▸ GIVEN DATA

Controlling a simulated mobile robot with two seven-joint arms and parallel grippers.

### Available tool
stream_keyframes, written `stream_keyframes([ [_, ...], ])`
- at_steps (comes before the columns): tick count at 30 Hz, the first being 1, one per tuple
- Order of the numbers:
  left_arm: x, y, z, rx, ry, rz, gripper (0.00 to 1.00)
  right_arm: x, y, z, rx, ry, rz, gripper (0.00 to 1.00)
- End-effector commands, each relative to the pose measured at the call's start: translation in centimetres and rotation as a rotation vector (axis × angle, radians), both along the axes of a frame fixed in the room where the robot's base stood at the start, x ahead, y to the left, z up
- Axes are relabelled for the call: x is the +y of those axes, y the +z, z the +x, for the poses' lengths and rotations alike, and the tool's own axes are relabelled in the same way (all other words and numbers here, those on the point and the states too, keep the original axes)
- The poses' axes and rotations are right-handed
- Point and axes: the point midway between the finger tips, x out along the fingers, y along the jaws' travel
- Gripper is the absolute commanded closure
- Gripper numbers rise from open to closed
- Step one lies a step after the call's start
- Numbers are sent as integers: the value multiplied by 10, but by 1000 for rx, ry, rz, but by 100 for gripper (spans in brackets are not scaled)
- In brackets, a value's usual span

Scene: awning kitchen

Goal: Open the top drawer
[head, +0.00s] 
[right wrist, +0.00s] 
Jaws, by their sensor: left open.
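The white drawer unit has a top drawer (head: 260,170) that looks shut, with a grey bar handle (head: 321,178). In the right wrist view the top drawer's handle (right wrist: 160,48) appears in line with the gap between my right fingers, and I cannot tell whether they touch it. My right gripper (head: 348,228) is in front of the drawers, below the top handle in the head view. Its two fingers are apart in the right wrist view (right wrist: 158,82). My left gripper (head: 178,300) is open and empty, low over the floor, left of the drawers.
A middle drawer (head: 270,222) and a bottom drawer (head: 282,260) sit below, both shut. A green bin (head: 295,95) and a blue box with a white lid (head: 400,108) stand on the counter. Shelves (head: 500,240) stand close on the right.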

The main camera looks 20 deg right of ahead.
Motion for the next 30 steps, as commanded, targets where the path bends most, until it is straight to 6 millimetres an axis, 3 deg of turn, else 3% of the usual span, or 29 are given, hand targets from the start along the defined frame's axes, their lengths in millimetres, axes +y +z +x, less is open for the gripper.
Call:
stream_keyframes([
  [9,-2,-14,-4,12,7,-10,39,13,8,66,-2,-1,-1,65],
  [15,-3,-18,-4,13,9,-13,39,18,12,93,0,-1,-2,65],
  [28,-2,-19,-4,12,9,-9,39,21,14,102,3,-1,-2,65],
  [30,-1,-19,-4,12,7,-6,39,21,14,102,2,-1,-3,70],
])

▸ WHAT YOU HAVE TO DO
Repeat the lines from the one containing "Scene: awning kitchen" through the end of the listing, exactly and without any other lines; both ends are included.

▸ FINISHED TASK
Scene: awning kitchen

Goal: Open the top drawer
[head, +0.00s] 
[right wrist, +0.00s] 
Jaws, by their sensor: left open.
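The white drawer unit has a top drawer (head: 260,170) that looks shut, with a grey bar handle (head: 321,178). In the right wrist view the top drawer's handle (right wrist: 160,48) appears in line with the gap between my right fingers, and I cannot tell whether they touch it. My right gripper (head: 348,228) is in front of the drawers, below the top handle in the head view. Its two fingers are apart in the right wrist view (right wrist: 158,82). My left gripper (head: 178,300) is open and empty, low over the floor, left of the drawers.
A middle drawer (head: 270,222) and a bottom drawer (head: 282,260) sit below, both shut. A green bin (head: 295,95) and a blue box with a white lid (head: 400,108) stand on the counter. Shelves (head: 500,240) stand close on the right.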

The main camera looks 20 deg right of ahead.
Motion for the next 30 steps, as commanded, targets where the path bends most, until it is straight to 6 millimetres an axis, 3 deg of turn, else 3% of the usual span, or 29 are given, hand targets from the start along the defined frame's axes, their lengths in millimetres, axes +y +z +x, less is open for the gripper.
Call:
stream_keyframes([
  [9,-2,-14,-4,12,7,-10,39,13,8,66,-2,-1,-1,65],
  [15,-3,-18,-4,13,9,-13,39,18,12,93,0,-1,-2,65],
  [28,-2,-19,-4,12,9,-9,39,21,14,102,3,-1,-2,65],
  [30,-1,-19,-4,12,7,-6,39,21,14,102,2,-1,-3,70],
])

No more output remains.